» Stated problem: Reproduce all of the material exactly as shown.

====

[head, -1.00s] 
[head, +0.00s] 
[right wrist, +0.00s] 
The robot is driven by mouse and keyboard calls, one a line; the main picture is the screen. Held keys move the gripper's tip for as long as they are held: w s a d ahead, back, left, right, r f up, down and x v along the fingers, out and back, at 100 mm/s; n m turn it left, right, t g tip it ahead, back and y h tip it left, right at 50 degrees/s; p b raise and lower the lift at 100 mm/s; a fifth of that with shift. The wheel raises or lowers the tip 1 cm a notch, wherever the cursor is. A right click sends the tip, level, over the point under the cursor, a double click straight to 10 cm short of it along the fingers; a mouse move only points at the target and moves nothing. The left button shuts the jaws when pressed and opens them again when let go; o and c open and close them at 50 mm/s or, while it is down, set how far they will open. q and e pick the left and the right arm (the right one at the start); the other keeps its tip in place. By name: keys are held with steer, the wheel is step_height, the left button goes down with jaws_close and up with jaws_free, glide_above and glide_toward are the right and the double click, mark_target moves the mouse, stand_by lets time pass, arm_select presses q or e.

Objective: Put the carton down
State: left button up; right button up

====

» Response:
[head, -1.00s] 
[head, +0.00s] 
[right wrist, +0.00s] 
The robot is driven by mouse and keyboard calls, one a line; the main picture is the screen. Held keys move the gripper's tip for as long as they are held: w s a d ahead, back, left, right, r f up, down and x v along the fingers, out and back, at 100 mm/s; n m turn it left, right, t g tip it ahead, back and y h tip it left, right at 50 degrees/s; p b raise and lower the lift at 100 mm/s; a fifth of that with shift. The wheel raises or lowers the tip 1 cm a notch, wherever the cursor is. A right click sends the tip, level, over the point under the cursor, a double click straight to 10 cm short of it along the fingers; a mouse move only points at the target and moves nothing. The left button shuts the jaws when pressed and opens them again when let go; o and c open and close them at 50 mm/s or, while it is down, set how far they will open. q and e pick the left and the right arm (the right one at the start); the other keeps its tip in place. By name: keys are held with steer, the wheel is step_height, the left button goes down with jaws_close and up with jaws_free, glide_above and glide_toward are the right and the double click, mark_target moves the mouse, stand_by lets time pass, arm_select presses q or e.

Objective: Put the carton down
State: left button up; right button up

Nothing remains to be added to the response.